If there’s one thing I’ve learnt about myself during my travels, it’s that I’m obsessed with old towns. All the European cities I’ve been to have old towns and they’re just so colourful, filled with character and somewhat cathartic.

What you see when you first get into Old Town

We ended up with a newfound obsession with these long, swirly ice creams – just what you need on a blistering, hot day. We basically had one everyday while we were there. If that doesn’t tell you how delicious they are, I don’t know what will!

On our second day, we visited the Gdańsk History Museum which is located in the centre of Old Town. We also walked past the iconic St Mary’s Church which is quite a sight to behold. It’s truly breathtaking!

The museum itself is quite interesting – it’s a Gothic-Renaissance inspired structure originally built in the 14th century. It was repaired and restored following it’s destruction in the Second World War. It covers all aspects of Gdańsk’s rich history, from music and art and architecture to modern politics and local government. You could easily spend two hours in the quaint, little museum.

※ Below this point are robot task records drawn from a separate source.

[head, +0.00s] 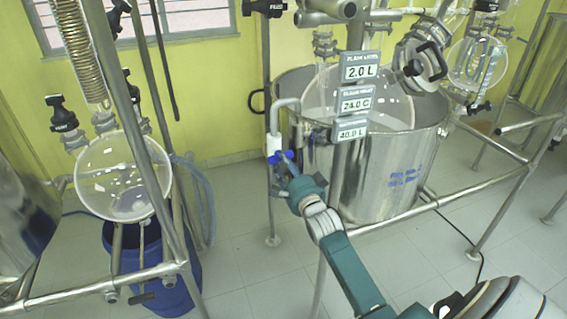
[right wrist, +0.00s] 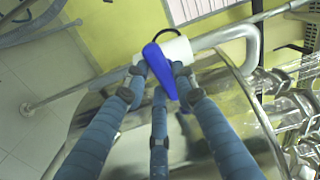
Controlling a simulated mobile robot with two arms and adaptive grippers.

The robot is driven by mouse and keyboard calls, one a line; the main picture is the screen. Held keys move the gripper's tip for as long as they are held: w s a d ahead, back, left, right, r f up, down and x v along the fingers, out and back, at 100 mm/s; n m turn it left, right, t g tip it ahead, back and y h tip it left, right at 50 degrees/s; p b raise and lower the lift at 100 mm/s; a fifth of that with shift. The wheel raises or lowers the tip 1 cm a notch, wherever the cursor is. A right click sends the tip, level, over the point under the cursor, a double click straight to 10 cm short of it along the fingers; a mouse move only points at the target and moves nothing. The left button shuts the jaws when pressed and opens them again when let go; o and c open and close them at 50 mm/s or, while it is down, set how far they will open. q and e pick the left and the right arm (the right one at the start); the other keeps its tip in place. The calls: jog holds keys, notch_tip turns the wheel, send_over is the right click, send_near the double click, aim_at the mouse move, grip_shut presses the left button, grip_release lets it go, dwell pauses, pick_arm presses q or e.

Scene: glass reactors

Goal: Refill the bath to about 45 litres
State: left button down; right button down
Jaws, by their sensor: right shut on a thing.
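The bath (head: 385,180) is a large open steel vessel with blue lettering on its side. A round glass flask (head: 345,100) sits inside it. Three displays stand in front: 2.0 L on top, 24.0 C in the middle, and 40.0 L on the lowest (head: 352,131), whose caption is too small to read. A bent metal pipe (head: 287,102) hooks over the bath's left rim, with a white valve body and a blue handle (head: 283,156). My right gripper (head: 286,166) is shut on this blue handle (right wrist: 159,70), its fingers around it. My left gripper is not in view.
A steel frame rail (head: 430,205) runs by the bath. On the left, another glass flask (head: 125,175) hangs above a blue drum (head: 180,270), with a hose (head: 203,200) beside it. More glassware (head: 478,60) hangs at the right. Tiled floor lies open between the frames.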

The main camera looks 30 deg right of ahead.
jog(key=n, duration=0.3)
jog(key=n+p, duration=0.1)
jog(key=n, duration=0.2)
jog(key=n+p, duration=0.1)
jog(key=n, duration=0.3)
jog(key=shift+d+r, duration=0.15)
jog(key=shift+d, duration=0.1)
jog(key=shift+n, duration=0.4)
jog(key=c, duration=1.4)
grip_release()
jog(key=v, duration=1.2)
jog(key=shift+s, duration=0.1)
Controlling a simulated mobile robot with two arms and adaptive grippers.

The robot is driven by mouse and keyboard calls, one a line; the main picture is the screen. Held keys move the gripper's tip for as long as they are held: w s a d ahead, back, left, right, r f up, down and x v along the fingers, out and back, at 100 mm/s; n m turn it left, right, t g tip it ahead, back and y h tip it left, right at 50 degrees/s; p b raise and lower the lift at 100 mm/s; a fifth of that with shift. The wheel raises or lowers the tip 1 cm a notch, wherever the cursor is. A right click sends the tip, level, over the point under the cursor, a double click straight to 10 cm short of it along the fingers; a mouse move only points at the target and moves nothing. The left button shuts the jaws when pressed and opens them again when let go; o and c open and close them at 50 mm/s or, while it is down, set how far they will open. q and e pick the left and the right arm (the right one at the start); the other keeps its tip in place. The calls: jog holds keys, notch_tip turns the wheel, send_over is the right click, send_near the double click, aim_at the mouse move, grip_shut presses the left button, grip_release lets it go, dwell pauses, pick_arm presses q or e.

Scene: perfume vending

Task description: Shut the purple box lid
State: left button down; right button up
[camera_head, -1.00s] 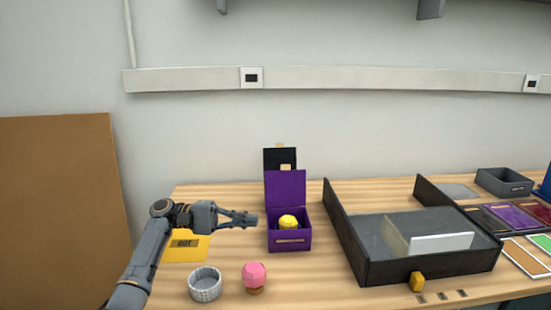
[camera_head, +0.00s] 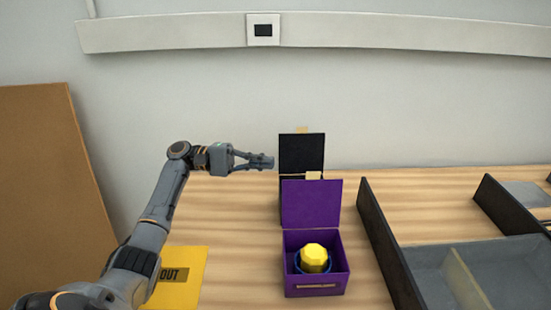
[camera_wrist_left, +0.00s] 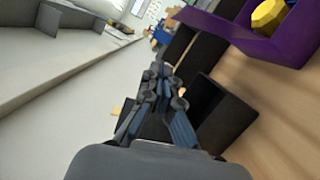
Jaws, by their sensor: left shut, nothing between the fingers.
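The purple box (camera_head: 316,284) stands on the wooden table with its purple lid (camera_head: 311,204) raised upright at the back. A yellow faceted bottle top (camera_head: 314,258) with a blue ring round it sits inside. My left gripper (camera_head: 270,162) is shut and empty, level with and left of the black lid behind, above and to the left of the purple lid. In the left wrist view my left gripper (camera_wrist_left: 162,72) points toward a black box, and the purple box (camera_wrist_left: 262,45) shows at upper right. My right gripper is not in view.
A black box with its lid (camera_head: 302,153) upright stands right behind the purple box. A black divided tray (camera_head: 385,250) lies to the right. A yellow OUT card (camera_head: 188,262) lies at left under my arm. The wall is close behind.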

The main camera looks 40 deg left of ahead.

After the museum, we headed off to Brzezno Beach and walked along it to Jelitkowo, just to get a taste of the Baltic Sea (which is bloody freezing by the way but apparently that didn’t phase the locals who we spotted swimming and rubbing themselves down!). We stopped by at a seaside restaurant and treated ourselves to a delicious seafood meal downed with a couple of pints of Tyskie.

The Baltic Sea from Brzezno Beach
Obligatory selfie in front of the Sea

That evening, we headed back to the Old Town where we drank one too many beers and shots – which I have to say is more than your standard double – and ubered home.

Malbork Castle

On our last day, with a heavy, thumping head and heart, we set off to visit Malbork Castle, the world’s largest castle. This wasn’t actually part of our original plan – in fact, we didn’t even know it was there until a couple of days beforehand when I was researching things to do around Gdańsk and came across a few blog posts on the castle. Being a castle fiend, I knew I just had to get my ass there.

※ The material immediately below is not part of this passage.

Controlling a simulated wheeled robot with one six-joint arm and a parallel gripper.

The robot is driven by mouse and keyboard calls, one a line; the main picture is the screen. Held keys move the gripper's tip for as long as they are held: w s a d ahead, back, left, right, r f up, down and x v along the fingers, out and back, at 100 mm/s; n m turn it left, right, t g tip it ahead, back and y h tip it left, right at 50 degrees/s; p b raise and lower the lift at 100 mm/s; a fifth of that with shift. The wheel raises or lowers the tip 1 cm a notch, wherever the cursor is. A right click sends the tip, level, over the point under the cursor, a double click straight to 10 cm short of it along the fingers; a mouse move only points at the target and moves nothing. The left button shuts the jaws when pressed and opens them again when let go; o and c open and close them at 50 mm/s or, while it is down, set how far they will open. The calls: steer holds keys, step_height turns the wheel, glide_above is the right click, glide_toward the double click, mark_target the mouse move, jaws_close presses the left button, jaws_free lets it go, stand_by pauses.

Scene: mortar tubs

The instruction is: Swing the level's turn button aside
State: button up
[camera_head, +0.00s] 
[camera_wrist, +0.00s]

Located in the nearby town of Malbork and at the southeastern bank of the river Nogat, the castle was built in the 13th century and was originally constructed by the Teutonic Knights after the conquest of Old Prussia. Malbork Castle is divided into three separate castles: High, Middle and Lower and they’re all separated by dry moats and towers.

When you visit, your entry fee includes an audio guide which is handy as it actually guides you through the castle and its various rooms and tells you where to go next so you can avoid getting lost.

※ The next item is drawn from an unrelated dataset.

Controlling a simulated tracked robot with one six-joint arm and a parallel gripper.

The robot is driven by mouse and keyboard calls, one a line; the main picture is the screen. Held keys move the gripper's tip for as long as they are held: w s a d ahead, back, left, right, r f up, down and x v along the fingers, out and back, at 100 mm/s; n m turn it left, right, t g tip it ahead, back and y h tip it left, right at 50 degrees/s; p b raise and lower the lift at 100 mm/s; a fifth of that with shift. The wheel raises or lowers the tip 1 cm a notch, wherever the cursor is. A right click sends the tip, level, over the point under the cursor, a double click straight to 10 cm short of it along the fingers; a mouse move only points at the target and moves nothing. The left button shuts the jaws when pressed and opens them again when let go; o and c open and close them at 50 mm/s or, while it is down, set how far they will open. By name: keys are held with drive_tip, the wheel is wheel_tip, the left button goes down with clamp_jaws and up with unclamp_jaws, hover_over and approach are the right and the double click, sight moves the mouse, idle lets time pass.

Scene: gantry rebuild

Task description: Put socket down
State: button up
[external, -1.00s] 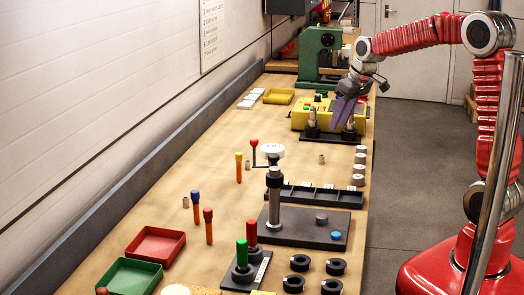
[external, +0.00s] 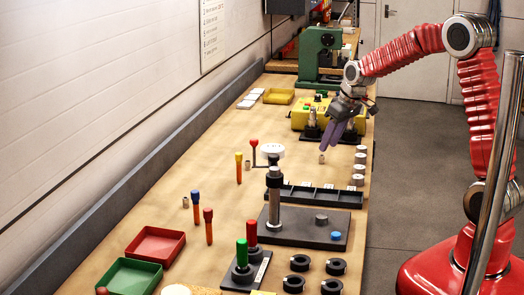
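My gripper (external: 328,143), with purple-grey fingers, hangs tilted over the right part of the bench, in front of the yellow box. Its fingers look close together, but the gap between them is too small to make out, and I see no socket in it. A small metal socket-like cylinder (external: 322,159) stands on the bench just below the fingertips in the picture; I cannot tell whether they touch it. Similar small cylinders stand farther left, one beside the yellow-topped tool (external: 247,165) and one near the blue-topped tool (external: 185,202).
The yellow box (external: 299,118) with upright metal posts stands behind my gripper. A dark divided tray (external: 300,192) and a dark plate with a tall post (external: 262,230) lie nearer. Several pale cylinders (external: 360,158) line the right edge. Bare wood lies left of centre.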

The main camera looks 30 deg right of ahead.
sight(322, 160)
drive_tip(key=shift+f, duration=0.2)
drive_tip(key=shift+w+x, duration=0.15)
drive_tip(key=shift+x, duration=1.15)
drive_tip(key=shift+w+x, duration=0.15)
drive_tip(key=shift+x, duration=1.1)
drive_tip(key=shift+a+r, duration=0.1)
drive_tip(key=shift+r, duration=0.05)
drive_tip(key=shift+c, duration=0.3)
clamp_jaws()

I highly recommend visiting the castle, not only for its rich history and beauty but also for bragging rights – who doesn’t want to tell people they’ve been to the largest castle in the world?! Plus, it’s easy to get to from Gdańsk and the entry fee is quite reasonable at 29.50 PLN. There are various trains that will get you there, some are intercity and some are local trains, so travel time and costs are dependent on which one you catch. We caught an intercity train there and returned on a local train so the journey there was faster than the journey back. The train ride varies from 40 to 55 minutes and the distance from Gdańsk to Malbork is approximately 60km.

Once at Malbork, you can either walk to the castle (it takes about 15-20 minutes) or you can catch a taxi. We opted to walk because we wanted to take in the surroundings. Plus, it’s free to walk and the entire route is flat.

Once there, I would recommend giving yourself two to three hours to completely explore the entire grounds. It may sound like a lot of time but you’d be surprised at how quickly time flies!

After spending about three hours at the castle and getting food at a nearby McDonald’s (I know, I know – how cultural!), we made the journey back to Gdańsk central and got an Uber to the airport where we caught our plane back to not-so-sunny London.

As you can see, you can fit A LOT in three days when visiting Gdańsk. Food and drink in Poland is relatively cheap and trust me, you can afford to live like a royal once there. I think overall I spent about £200 which to me is a decent amount to spend on a three-day holiday. I could’ve probably spent less but given how cheap everything was, I thought I’d treat myself.

Hope you enjoyed the first post of my travel series! Have you been to Gdańsk or are you planning on visiting? I’d love to hear about how your trip went or what you’re planning on doing when you go!